DO NOT COUNT VAMPIRES IN THE SL CENSUS!
Written 2 May, 2010
Second Life Census
Just as the U.S. Constitution mandates the taking of a census every ten years, the Second Life Terms of Service (not the publicly available one, the supersecret one no one gets to see) requires a census of of the grid's residents.
Not just anyone can be a Second Life census taker. You have to have a premium account. I do, so I was hired.
My job is to go to every sim on the grid and determine who was a green dot on the map on 1 April, 2010. (And no, census day being 1 April is not an April Fools joke).
I'll make $L 18.75 an hour, including time when I'm blue-zoned and on brief BRB.
Rather than describe my arduous five-minute training or the census form itself, I'll just ask you to observe me as I collect data on a typical sim.
...
"Hi there. My name is Cheyenne Palisades and I'm with the Second Life Census."
"How'd you get here? This sim is a private island and off-limits to everyone not in our little group of illegal age players-- uh, appreciators of child avatars."
"The Lindens have given me special God powers. I'm unbannable."
"So I gathered. And you're obviously unmutable, too."
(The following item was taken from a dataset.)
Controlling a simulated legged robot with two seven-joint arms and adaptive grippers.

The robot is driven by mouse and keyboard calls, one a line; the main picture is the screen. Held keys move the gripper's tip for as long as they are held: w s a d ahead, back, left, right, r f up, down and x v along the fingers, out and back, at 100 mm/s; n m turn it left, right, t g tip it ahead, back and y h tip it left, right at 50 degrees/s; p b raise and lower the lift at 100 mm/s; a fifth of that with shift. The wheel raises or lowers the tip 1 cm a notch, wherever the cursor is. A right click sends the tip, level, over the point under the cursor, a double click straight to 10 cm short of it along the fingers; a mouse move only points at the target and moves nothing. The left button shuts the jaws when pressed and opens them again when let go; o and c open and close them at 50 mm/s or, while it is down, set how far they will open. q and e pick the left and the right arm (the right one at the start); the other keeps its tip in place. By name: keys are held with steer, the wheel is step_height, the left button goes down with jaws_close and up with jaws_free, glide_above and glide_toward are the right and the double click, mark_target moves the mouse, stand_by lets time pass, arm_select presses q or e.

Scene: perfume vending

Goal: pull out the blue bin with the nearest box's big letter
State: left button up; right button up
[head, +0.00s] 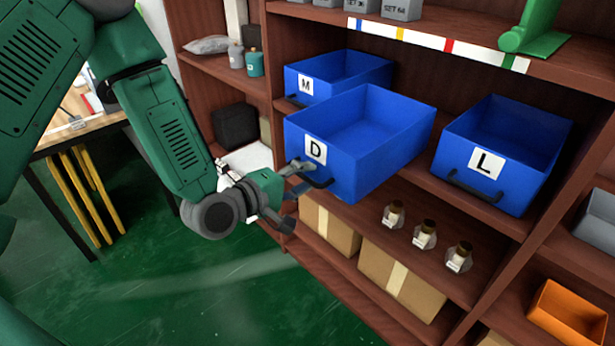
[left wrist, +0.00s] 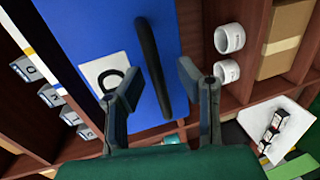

"Indeed. Let me just say all data I collect are confidential and will be used only by the Lindens to allocate resources for your sim, and of course to mute, ban, or data mine you, make unauthorized charges to your Paypal account, or delete your SL account altogether. Were you or was anyone else a green dot on this sim as of 1 April, 2010?
"This is a belated April Fools joke, isn't it?"
"NO, I ASSURE YOU IT'S NOT A JOKE!"
"What was that?"
"Oh, just a blue menu M. Linden threw up. He's monitoring we census takers on our first day. So, were you on the sim on 1 April?"
"Yes. Oh, I just remembered. I have an appointment to pay my tier. And it seems it's right now."
"This will take only ten minutes. Humor me so I don't have to come back with the Green Lanterns and MAKE you comply. I need to make a list of the people who were on the sim on 1 April. How many were here?"
"Seven."
"Got it, thanks. May I have your name?"
"Reluctant Infogiver."
"That's funny. The tag over your head says you're Teflon DonKiddy. But I'm supposed to write down what you say. So Reluctant Infogiver it is. Now, how old were you on 1 April, 2010?"
"31 days old."
"Very good. And that makes your birthdate..."
"30 March, 2010."
"Got it. Now please look at the notecard I gave you. Oh, you declined it."
"Yes I did, LOL."
"Here's another. Oh, you declined it too."
"Yes I did."
"Darn. They give us only so many of those! I'll just read aloud from my copy. Please give me names of other avatars who were present on 1 April. Include paid accounts, unpaid accounts, furries, sex workers, child avatars, tinies, fashionistas, builders, sim owners, and Calleta hoboes. Don't include alts, vampires (who are, after all, undead, and so can't 'live' anywhere), Philip Linden noob objects, Linden bears, or ghosted avatars."
"I forgot the question."
"Please give me the name of another avatar present here on 1 April."
"Gorgeous Maxim."
"How old was Gorgeous on 1 April?"
"143 days. Born on uh, 1 September, 1492. Sorry, math isn't my strong suit."
"That's fine. I'll just write down what you say. Who else?"
"Junior Junior, 1003 days old, 1 September 1492."
"Who else?"
"That's all."
"That doesn't add to seven, but we're still good. Now, on Earth, this would be a silly question, but what sex is Junior?"
"Male."
"And what sex is Gorgeous Maxim?"
"She says female, but I have my doubts. So put down male."
"And what sex are you?"
"Female, of course! But I can't use voice, my uh, mic is broken."
"Female it is. Are you Gorean?"
"Not at present."
"Do you identify at present as child avatar, granny avi, grandpa avi, furry, robot, slave, tiny, or dragon? Choose as many as you wish."
"Robot slave child avi."
"Got it. And do you spend most of your time here or on another sim?"
"I spend about a third of my time at the Moose Beach infohub harassing newbies. But most of my time is spent here on the Child Paradise sim enaging in activities I don't wish others to see or know about."
"We're almost done. Is this a full or homestead sim?"
"Actually, it's an openspace. We have only 750 prims, which explains why it looks sort of bare."
"Is this sim owned or rented?"
"Actually, it's available for free because my cousin works at Linden Lab. Oh, wait, did I just say that out loud?"
'THIS SIM WILL BE REMOVED FROM THE GRID IN 3 MINUTES. IF YOU REMAIN HERE YOU WILL BE LOGGED OUT AND YOUR ACCOUNT DEACTIVATED"
"What was that?"
"Blue menu from M. again. I told you he was monitoring."
"He's busting us for our ageplay?"
"No, of course not. He's concerned about you not paying tier. Thank you for your time. See you again in ten years."
POOF!
What a way to make a virtual living!